Maria (left) and Angelina Khachaturyan, sisters who admitted killing their father, are shown in court in June.
Maria (left) and Angelina Khachaturyan, sisters who admitted killing their father, are shown in court in June.

Russia's Prosecutor-General's Office has ordered investigators to drop murder charges against teenage sisters accused of killing their abusive father in a closely watched case that fueled debate on the issue of domestic violence in the country.

Prosecutors on January 30 said the case of sisters Maria, Angelina, and Krestina Khachaturyan should be reclassified as self-defense, likely ending the legal case against the three, their lawyer said.

The sisters stabbed their father to death in a Moscow suburb in July 2018 after enduring what they said was constant humiliation and sexual abuse.

The three sisters confessed to using a knife and a hammer to kill their 57-year-old father, Mikhail Khachaturyan.

The Investigate Committee had said on December 3 that it had completed the investigation into the killing and was recommending charges of murder and conspiracy to commit murder against the two older sisters, Krestina and Angelina, who were aged 18 and 19 at the time.

The statement said the two were of sound mind and aware of their actions when the killing occurred, but it also pointed to the long-term “physical and mental suffering” inflicted on them by their father as a mitigating circumstance.

They faced up to 20 years in prison if convicted of the charges.

Investigators recommended that the third sister, Maria, who was 17 at the time of her father’s killing, should enter mandatory psychiatric care.

Aleksei Parshin, the girls’ lawyer, was quoted by state-run TASS news agency as saying the Prosecutor-General's Office had rejected the Investigative Committee's case and ordered the murder charges to be dropped.

He said prosecutors concluded the sisters' actions were “carried out within the legal limits of the necessary self-defense."

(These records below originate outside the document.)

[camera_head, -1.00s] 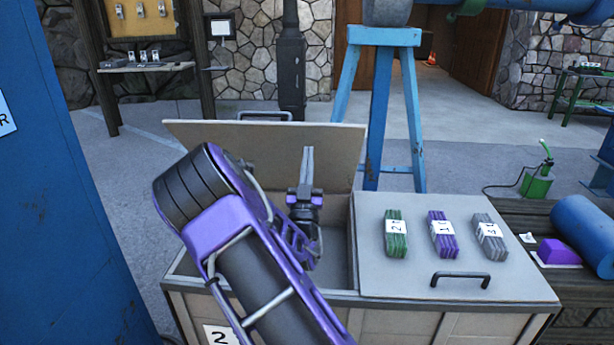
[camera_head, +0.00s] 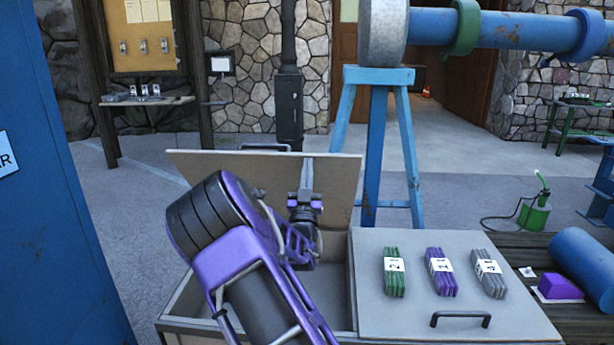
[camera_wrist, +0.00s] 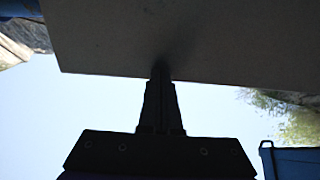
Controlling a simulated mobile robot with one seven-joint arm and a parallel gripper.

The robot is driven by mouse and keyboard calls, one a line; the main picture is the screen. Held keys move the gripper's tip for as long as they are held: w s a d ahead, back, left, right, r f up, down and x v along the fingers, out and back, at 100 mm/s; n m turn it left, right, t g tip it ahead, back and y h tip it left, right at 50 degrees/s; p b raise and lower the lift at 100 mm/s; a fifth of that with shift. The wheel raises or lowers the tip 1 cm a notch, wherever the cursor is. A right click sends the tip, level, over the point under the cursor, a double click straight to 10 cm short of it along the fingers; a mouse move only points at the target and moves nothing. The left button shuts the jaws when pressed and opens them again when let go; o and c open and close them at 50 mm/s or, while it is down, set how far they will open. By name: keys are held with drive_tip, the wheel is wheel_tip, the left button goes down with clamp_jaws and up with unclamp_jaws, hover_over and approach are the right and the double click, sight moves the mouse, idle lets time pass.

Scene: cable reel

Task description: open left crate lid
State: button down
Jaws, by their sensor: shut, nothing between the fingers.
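The left crate lid (camera_head: 225,172) stands raised and tilted back at the rear of the crate (camera_head: 178,312), with its handle (camera_head: 264,147) at the top edge. The left compartment below it is open; my arm hides much of its inside. My gripper (camera_head: 307,163) is shut and empty, with its fingers pointing up against or just in front of the lid's inner face; I cannot tell whether they touch. In the wrist view the lid (camera_wrist: 200,35) is a dark panel across the top, and the shut fingers (camera_wrist: 161,72) reach its lower part.
The right lid (camera_head: 380,315) is closed, with green (camera_head: 394,272), purple (camera_head: 441,272) and grey (camera_head: 488,273) bundles on it and a handle (camera_head: 460,319). A blue trestle (camera_head: 375,150) stands behind the crate. A blue cabinet (camera_head: 55,200) borders the left.

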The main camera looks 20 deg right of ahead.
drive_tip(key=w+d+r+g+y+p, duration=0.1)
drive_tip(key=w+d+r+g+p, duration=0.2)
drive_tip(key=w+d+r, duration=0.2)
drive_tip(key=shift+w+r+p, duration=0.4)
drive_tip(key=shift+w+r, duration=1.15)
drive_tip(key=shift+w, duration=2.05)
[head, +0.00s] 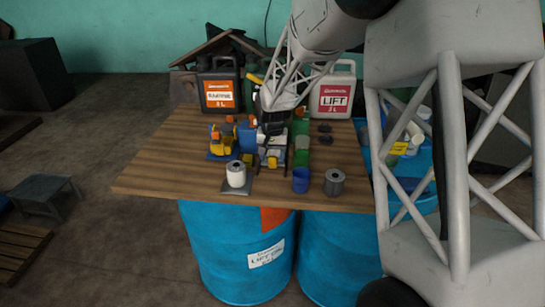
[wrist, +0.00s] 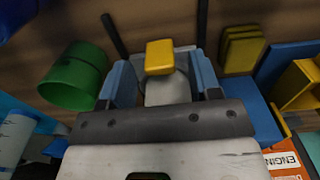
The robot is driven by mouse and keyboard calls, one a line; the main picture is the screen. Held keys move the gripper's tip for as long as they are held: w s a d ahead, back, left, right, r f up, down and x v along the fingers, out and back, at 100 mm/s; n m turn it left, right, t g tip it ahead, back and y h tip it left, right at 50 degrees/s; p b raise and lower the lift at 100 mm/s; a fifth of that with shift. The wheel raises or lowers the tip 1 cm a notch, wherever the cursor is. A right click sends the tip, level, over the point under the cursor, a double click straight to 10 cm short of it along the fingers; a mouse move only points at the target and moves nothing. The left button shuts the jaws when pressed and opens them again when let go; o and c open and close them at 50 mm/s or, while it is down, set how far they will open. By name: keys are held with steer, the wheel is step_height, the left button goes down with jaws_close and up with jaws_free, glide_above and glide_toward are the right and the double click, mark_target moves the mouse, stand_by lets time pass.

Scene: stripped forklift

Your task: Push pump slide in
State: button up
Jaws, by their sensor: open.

Mari Davtyan, a lawyer for Angelina, told AFP when the murder charges were first recommended that the sisters "used reasonable force in self-defense."

The case has received broad coverage in the media in Russia and abroad and has triggered a debate on domestic abuse following the 2017 introduction of a law decriminalizing most forms of battery.

Some 350,000 people signed a petition demanding the sisters' release, while women's rights activists inside and outside of Russia rallied in their support.